Feel Good.

There’s this picture frame that I hung up on my wall at work. It’s right by my computer screen, so I catch myself staring at it a lot. It’s simply three rectangular frames strung together by ribbon. It’s bright and cheery orange with polka dots and flowers and bright blue ribbon that loops at the top to hang by a thumb tack.

The top frame reads, “Feel good.” The middle, “Live well.” The bottom, “Be happy.” In my mind, I read it from top to bottom:

Step 1: Feel good.

I get really hung up on this one some days. In the frame is a photo of my family on our recent Southern Caribbean cruise. I felt okay on this trip, but I remember needing a vacation from the vacation. I remember getting so dehydrated from the scorching sun. I remember one night literally crashing onto the bed and slipping into a coma.

I wanted to keep up. But I just couldn’t. My body wouldn’t let me.

But what really gets me is that “Feel good.” has to be Step 1. So, if I don’t feel good then can I not go on to Step 2: “Live well.” and Step 3: “Be happy.”?

I personally think the phrase “live well” is pretty awkward. How are you living? Well.

They’re all commands, too. You must feel good. Just do it. Why can’t you just say it and want it and think it, and then it will come true?

And if I can’t get past Step 1, then do I not get to live well—whatever that means—or be happy?

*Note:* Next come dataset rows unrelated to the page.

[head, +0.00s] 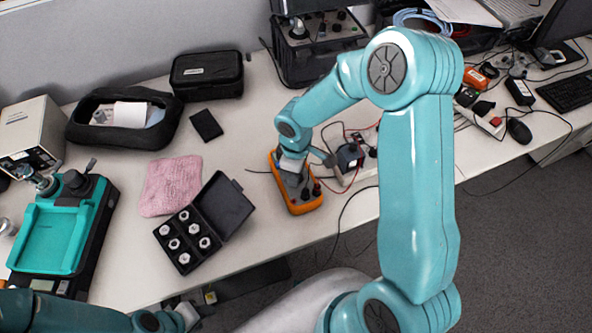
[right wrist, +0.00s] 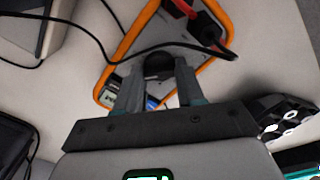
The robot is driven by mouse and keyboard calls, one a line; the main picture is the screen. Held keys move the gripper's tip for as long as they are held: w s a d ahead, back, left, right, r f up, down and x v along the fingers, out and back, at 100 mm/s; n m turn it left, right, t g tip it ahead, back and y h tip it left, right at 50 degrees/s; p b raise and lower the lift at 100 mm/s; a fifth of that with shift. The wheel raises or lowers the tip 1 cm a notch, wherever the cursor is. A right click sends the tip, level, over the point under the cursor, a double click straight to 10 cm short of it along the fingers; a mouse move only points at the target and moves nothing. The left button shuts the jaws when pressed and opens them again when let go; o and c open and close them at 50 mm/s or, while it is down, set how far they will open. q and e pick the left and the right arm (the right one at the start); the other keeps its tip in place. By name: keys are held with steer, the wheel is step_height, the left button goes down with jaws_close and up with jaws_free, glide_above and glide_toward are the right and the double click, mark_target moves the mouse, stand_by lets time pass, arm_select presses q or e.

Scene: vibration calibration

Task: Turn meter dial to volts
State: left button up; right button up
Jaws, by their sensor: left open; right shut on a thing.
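The orange-edged meter (head: 304,208) lies on the table, face up, under my right gripper (head: 291,172). In the right wrist view the meter (right wrist: 137,32) shows its orange rim, with the round black dial (right wrist: 158,65) on its face. My right gripper (right wrist: 158,80) is shut on the dial, one finger on each side. The dial's pointer and markings are too hidden to read. Red and black leads plug into one end of the meter. My left gripper (head: 195,306) is open and empty, low at the table's front edge, away from the meter.
Left of the meter are an open black case (head: 182,262) with several metal pieces, a pink cloth (head: 171,186) and a teal-topped device (head: 52,240). A black pouch (head: 207,75) and a dark instrument (head: 318,47) stand behind. Cables run right of the meter.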

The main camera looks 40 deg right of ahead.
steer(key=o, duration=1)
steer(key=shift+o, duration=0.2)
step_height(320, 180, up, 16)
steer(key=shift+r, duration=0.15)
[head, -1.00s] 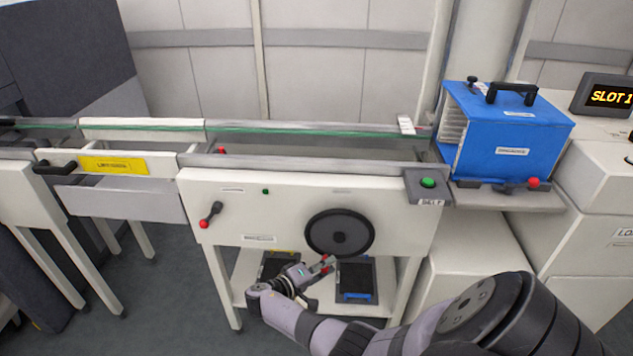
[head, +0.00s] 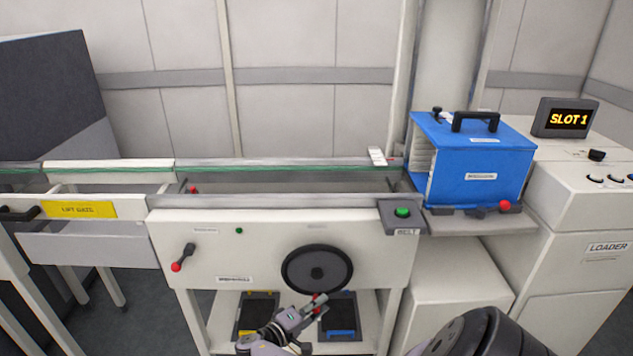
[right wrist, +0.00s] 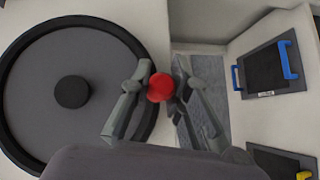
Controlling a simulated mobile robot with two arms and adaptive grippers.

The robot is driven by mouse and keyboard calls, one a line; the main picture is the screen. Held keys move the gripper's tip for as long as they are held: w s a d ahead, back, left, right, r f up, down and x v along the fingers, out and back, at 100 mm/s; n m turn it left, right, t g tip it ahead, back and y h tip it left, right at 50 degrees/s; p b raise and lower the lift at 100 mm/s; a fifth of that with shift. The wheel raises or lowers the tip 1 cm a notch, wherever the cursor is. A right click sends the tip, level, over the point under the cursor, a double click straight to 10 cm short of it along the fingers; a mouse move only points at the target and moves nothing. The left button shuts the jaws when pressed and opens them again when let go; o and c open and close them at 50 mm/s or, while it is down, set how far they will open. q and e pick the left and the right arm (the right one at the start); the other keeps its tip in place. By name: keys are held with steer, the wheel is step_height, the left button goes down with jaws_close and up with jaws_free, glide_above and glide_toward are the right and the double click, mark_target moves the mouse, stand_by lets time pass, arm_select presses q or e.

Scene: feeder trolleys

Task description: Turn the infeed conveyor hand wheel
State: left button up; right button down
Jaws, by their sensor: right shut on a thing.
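The hand wheel (head: 318,268) is a dark grey disc with a black rim and a central hub on the front panel of the white infeed conveyor (head: 225,262). It fills the left of the right wrist view (right wrist: 40,60). A red knob (right wrist: 160,87) shows at the wheel's rim, at the lower edge of the wheel in the head view. My right gripper (head: 316,301) is at that lower edge, its fingers shut on the red knob. In the right wrist view, its fingers (right wrist: 158,92) stand on either side of the knob. My left gripper is not in view.
A lever with a red end (head: 182,258) is left of the wheel. The shelf below holds two dark trays, one with a blue handle (head: 338,318). A blue magazine (head: 475,160) and the green belt button (head: 402,212) are at the right. The lift gate (head: 90,209) is at the left.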

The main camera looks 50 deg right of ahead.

All three frames are filled with images of friends and family. For whatever reason, I really like the frames. Maybe I like the idea of commanding my body to feel good. I like seeing my friends and family there to support me as I figure out what it means to live well.

And I like the idea that if I tell myself to feel good and live well, then I can definitely command myself to follow Step 3: “Be happy.”

I think I just like that the frame is simple and colorful. I bought it because it was aesthetically pleasing, but it suddenly means so much more—probably way more than the designer intended.

Feel good. The first ticket to happiness.